#### DATASET SECTION
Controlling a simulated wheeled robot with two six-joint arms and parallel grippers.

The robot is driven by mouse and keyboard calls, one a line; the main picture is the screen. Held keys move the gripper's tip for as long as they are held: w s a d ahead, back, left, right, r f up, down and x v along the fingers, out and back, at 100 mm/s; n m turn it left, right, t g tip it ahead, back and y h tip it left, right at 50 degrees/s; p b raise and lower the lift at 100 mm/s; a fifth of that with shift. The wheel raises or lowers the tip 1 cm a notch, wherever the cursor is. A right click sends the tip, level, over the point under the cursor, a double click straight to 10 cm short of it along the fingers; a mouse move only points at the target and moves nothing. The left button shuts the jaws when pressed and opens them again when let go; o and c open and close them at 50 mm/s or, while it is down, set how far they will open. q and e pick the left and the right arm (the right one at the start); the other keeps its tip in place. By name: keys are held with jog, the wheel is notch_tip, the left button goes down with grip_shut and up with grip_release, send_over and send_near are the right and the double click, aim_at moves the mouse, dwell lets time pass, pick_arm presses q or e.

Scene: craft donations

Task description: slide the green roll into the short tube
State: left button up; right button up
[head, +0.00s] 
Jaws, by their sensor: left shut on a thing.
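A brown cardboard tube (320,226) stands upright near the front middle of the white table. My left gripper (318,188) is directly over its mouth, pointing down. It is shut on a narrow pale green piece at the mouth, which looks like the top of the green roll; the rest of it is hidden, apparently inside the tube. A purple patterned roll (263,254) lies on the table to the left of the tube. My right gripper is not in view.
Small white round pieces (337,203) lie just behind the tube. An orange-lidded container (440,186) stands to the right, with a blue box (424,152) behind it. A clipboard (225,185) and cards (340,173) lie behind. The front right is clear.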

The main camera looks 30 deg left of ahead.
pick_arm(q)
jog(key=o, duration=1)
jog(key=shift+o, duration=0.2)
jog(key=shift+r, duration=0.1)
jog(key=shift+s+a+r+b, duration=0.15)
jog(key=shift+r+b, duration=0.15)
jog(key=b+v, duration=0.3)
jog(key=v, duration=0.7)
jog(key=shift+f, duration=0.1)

#### THE TASK
Output all of the material, please, exactly as it stands.

#### RESPONSE TO THE TASK
Controlling a simulated wheeled robot with two six-joint arms and parallel grippers.

The robot is driven by mouse and keyboard calls, one a line; the main picture is the screen. Held keys move the gripper's tip for as long as they are held: w s a d ahead, back, left, right, r f up, down and x v along the fingers, out and back, at 100 mm/s; n m turn it left, right, t g tip it ahead, back and y h tip it left, right at 50 degrees/s; p b raise and lower the lift at 100 mm/s; a fifth of that with shift. The wheel raises or lowers the tip 1 cm a notch, wherever the cursor is. A right click sends the tip, level, over the point under the cursor, a double click straight to 10 cm short of it along the fingers; a mouse move only points at the target and moves nothing. The left button shuts the jaws when pressed and opens them again when let go; o and c open and close them at 50 mm/s or, while it is down, set how far they will open. q and e pick the left and the right arm (the right one at the start); the other keeps its tip in place. By name: keys are held with jog, the wheel is notch_tip, the left button goes down with grip_shut and up with grip_release, send_over and send_near are the right and the double click, aim_at moves the mouse, dwell lets time pass, pick_arm presses q or e.

Scene: craft donations

Task description: slide the green roll into the short tube
State: left button up; right button up
[head, +0.00s] 
Jaws, by their sensor: left shut on a thing.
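A brown cardboard tube (320,226) stands upright near the front middle of the white table. My left gripper (318,188) is directly over its mouth, pointing down. It is shut on a narrow pale green piece at the mouth, which looks like the top of the green roll; the rest of it is hidden, apparently inside the tube. A purple patterned roll (263,254) lies on the table to the left of the tube. My right gripper is not in view.
Small white round pieces (337,203) lie just behind the tube. An orange-lidded container (440,186) stands to the right, with a blue box (424,152) behind it. A clipboard (225,185) and cards (340,173) lie behind. The front right is clear.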

The main camera looks 30 deg left of ahead.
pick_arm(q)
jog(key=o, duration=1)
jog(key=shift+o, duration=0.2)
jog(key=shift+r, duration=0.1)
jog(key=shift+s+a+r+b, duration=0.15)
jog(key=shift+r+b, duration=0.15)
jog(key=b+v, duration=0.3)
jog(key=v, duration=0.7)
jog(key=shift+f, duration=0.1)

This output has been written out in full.